Der Papst twittert jetzt. Seine erste Nachricht lautete: „Liebe Freunde! Gerne verbinde ich mich mit euch über Twitter. Danke für die netten Antworten. Von Herzen segne ich euch.“ Ein päpstlicher Segen via Twitter, das hat eine neue Qualität an diesem Ort. Auch wenn er nicht der erste geistliche Führer hier ist: Der Dalai Lama macht schon seit 2009 auf Twitter mit und kommt bereits auf 5,7 Millionen Follower. Sein Social-Media-Konzept: kleine Weisheiten, zum Beispiel „Wissenschaftler stellten fest: Während Wut und Hass das Immunsystem negativ beeinflussen, wirken sich Herzenswärme und Barmherzigkeit positiv auf die Gesundheit aus.“ Nett, pragmatisch und es passt zum Image des Dalai Lama und seiner Religion.

Und die katholische Kirche? Der Papst versucht es auch mit Lebenshilfe: „Mach alles, was du tust, für den Herrn. Bitte ihn, dass er dir hilft in jeder Lebenslage. Denk daran, er ist immer bei dir.“ Er sollte sich aufs Segnen fokussieren. Das wäre ein tolles Alleinstellungsmerkmal auf Twitter, päpstlichen Segen kann nicht jeder. Jedoch stellt sich die Frage, wie es um die Gültigkeit des Segens in Twitter steht. Schon bei Fernsehgottesdiensten war das lange ein Problem. Gemäß den „Leitlinien zur Übertragung von Gottesdiensten“ müssen Messe und Segen live miterlebt worden sein, damit sie gültig sind.

Dass der Sonntagsgottesdienst des ZDF einmal in der Mediathek landen würde, war lange undenkbar. So ist das auch beim „urbi et orbi“, mit dem den Gläubigen ein vollkommener Ablass der Sündenstrafe gewährt wird. War früher dafür die physische Anwesenheit des Empfängers auf dem Petersplatz beziehungsweise die Sichtweite des Spenders notwendig, so kann der Segen seit 1967 auch über Radio, seit 1985 über das Fernsehen und seit 1995 auch über das Internet gültig empfangen werden.

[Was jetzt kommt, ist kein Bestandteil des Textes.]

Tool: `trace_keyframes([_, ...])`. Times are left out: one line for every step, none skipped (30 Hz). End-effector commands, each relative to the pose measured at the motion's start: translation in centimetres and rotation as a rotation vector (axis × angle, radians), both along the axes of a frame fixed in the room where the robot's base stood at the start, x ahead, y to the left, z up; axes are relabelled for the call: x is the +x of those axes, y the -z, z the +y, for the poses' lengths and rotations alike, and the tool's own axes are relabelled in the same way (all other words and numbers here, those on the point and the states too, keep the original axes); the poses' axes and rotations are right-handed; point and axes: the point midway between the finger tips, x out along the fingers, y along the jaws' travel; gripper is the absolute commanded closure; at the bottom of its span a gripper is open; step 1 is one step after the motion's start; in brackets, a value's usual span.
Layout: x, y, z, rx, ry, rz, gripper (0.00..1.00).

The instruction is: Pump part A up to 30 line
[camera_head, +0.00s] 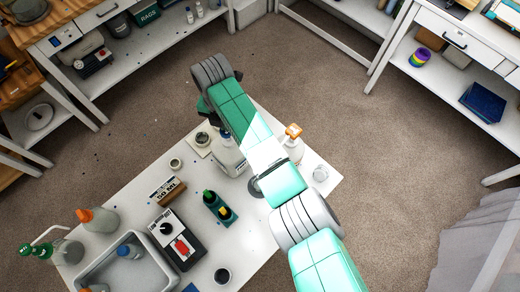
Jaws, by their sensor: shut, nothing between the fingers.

Doch wie ist das bei Social Media? Wenn ich nun einen Segen in der Timeline sehe, kann ich mich dann gesegnet fühlen? Oder ist zu befürchten, dass die Mindesthaltbarkeitsdauer des Segens abgelaufen ist? „Wort zum Sonntag“-Pfarrer Ulrich Haas antwortete mir: „Wenn ich gesegnet werden will, dann wird Gott mich auch segnen. Ich muss nur innerlich dafür offen dafür sein. Gott ist größer als ein Live-Event.“

Wenn man ihn also will, ist der Segen in Twitter ein Segen. Erlösung passt also doch in 140 Zeichen. Warten wir mal ab, ob „urbi et orbi“ bald in der Timeline auftaucht.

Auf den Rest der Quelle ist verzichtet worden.